Why It's Better to Say No — Setting Personal Boundaries
Often, saying no is better than saying yes. In the long run, there's serious value in doing fewer things.
The boss asks you just this one time to take on one extra project. Your entire team is pressed for time. You'd like to be a team player. So you say Yes.
Just this one time ends up becoming a regular thing. You find yourself working long hours and weekends to keep your head above water. The stress of long hours limits your time with family, tires you out, increases your anxiety. You eventually decide it's time to search for a new job.
Employee 3 months into Amazon asks me for a mentorship meeting.
Alejandro: "I think I'm going to give my manager my 2-week notice. Amazon just isn't for me. I have been working 10 hour days and most weekends.
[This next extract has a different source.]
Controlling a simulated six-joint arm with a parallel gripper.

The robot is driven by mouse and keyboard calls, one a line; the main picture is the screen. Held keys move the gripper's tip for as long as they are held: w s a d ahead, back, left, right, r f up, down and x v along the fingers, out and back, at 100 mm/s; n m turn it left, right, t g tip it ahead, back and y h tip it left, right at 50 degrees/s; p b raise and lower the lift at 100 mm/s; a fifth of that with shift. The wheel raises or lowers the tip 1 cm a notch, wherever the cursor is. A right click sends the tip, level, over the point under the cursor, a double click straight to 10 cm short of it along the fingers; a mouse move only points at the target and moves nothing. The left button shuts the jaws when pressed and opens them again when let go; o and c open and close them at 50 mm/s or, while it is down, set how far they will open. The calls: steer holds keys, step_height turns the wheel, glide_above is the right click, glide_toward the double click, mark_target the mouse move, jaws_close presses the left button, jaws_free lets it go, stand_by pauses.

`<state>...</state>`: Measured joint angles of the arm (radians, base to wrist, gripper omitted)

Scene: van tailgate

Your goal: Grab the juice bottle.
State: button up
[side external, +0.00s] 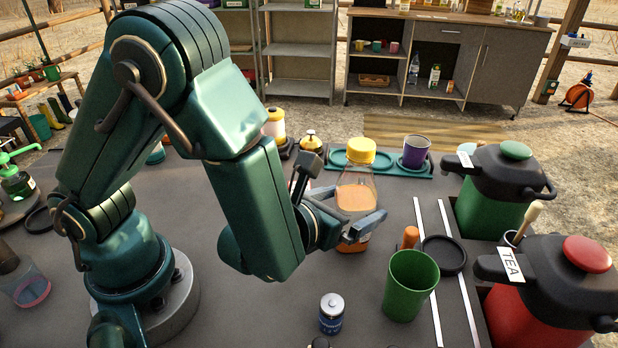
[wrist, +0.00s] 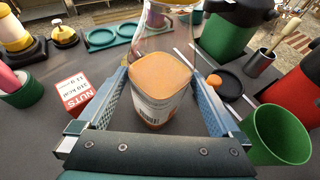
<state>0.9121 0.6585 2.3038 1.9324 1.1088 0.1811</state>
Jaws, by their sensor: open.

I'm exhausted."
Me: "Have you told your manager you have too much work? Have you refused to work on the weekends?"
Alejandro: "No, I couldn't do that."
Many employees consider their only options are to either do their work, or quit. This short-sighted view hurts the employee, their manager, and their company.
Weighing the Benefits of Overwork
We can briefly get more work out of employees. While there are plenty of studies showing that longer hours tend to be less productive hours, you can still squeeze one more project out of your workers. If that one project is the most critical project for the year, it may be worth an increased risk of needing to replace an employee.
Our projects are rarely that critical. Building a team of employees to repeatedly deliver value is often said to be a marathon, not a sprint. In the long run, a tenured team working sustainable hours will accomplish more than an overworked team. The long hours of overworked teams cannot compete with the lost productivity spent on re-hiring employees.